A brief summary of how the subpoena process now operates in the federal courts and the Virginia circuit courts is provided in the body of the Report, along with several analogous procedures and doctrines that suggest considerations for inclusion in any effort to provide a unified approach to subpoenas for electronic information.
The relevant considerations and factors are specifically set forth and discussed, and a proposed statute or rule embodying the applicable provisions is then proposed.
Id. After considering the report, the General Assembly adopted Code § 8.01–407.1 as it was drafted in the report.
Code § 8.01–407.1 is titled, “Identity of persons communicating anonymously over the Internet.” Code § 8.01–407.1 provides a procedure that must be followed when a person files a subpoena seeking information about the identity of an anonymous individual that engaged in Internet communications that are allegedly tortious or illegal. Code § 8.01–407.1(A). All such subpoenas must follow the procedure listed in the statute. That procedure is listed below in its entirety.
1. At least thirty days prior to the date on which disclosure is sought, a party seeking information identifying an anonymous communicator shall file with the appropriate circuit court a complete copy of the subpoena and all items annexed or incorporated therein, along with supporting material showing:
a. That one or more communications that are or may be tortious or illegal have been made by the anonymous communicator, or that the party requesting the subpoena has a legitimate, good faith basis to contend that such party is the victim of conduct actionable in the jurisdiction where the suit was filed. A copy of the communications that are the subject of the action or subpoena shall be submitted.

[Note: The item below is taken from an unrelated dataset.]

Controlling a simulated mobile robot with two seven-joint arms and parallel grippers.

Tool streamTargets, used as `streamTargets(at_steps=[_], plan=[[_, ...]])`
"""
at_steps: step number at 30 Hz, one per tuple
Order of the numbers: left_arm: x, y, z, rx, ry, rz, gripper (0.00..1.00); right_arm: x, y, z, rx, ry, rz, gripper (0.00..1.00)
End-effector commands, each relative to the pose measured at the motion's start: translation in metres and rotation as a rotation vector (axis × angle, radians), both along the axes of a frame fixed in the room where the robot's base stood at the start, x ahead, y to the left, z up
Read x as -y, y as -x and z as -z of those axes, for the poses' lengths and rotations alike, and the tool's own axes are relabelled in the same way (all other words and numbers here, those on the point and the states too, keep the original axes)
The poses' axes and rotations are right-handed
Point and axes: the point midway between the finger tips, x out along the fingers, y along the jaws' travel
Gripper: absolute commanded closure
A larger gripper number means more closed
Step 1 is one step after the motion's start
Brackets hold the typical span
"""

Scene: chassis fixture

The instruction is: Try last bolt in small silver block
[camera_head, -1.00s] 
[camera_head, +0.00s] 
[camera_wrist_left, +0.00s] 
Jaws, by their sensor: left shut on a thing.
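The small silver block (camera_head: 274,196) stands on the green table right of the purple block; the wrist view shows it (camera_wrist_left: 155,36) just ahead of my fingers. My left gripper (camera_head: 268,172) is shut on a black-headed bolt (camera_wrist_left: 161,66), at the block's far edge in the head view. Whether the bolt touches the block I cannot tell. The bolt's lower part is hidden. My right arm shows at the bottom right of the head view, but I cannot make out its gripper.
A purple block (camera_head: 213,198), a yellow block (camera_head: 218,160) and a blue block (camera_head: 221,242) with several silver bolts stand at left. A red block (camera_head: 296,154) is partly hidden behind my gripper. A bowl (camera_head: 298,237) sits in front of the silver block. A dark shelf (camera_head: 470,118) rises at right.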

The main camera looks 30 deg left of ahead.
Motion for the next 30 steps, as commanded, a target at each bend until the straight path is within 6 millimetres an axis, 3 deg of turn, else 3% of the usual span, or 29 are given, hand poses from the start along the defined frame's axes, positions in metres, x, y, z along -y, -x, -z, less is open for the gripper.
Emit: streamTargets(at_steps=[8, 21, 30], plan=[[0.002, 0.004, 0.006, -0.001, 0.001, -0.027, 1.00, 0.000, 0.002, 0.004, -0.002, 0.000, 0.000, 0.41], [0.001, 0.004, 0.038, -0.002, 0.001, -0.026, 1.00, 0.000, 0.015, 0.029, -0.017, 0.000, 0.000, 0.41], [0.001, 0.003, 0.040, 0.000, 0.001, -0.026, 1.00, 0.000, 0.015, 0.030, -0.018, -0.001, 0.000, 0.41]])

b. That other reasonable efforts to identify the anonymous communicator have proven fruitless.
c. That the identity of the anonymous communicator is important, is centrally needed to advance the claim, relates to a core claim or defense, or is directly and materially relevant to that claim or defense.
d. That no motion to dismiss, motion for judgment on the pleadings, or judgment as a matter of law, demurrer or summary judgment-type motion challenging the viability of the lawsuit of the underlying plaintiff is pending. The pendency of such a motion may be considered by the court in determining whether to enforce, suspend or strike the proposed disclosure obligation under the subpoena.
e. That the individuals or entities to whom the subpoena is addressed are likely to have responsive information.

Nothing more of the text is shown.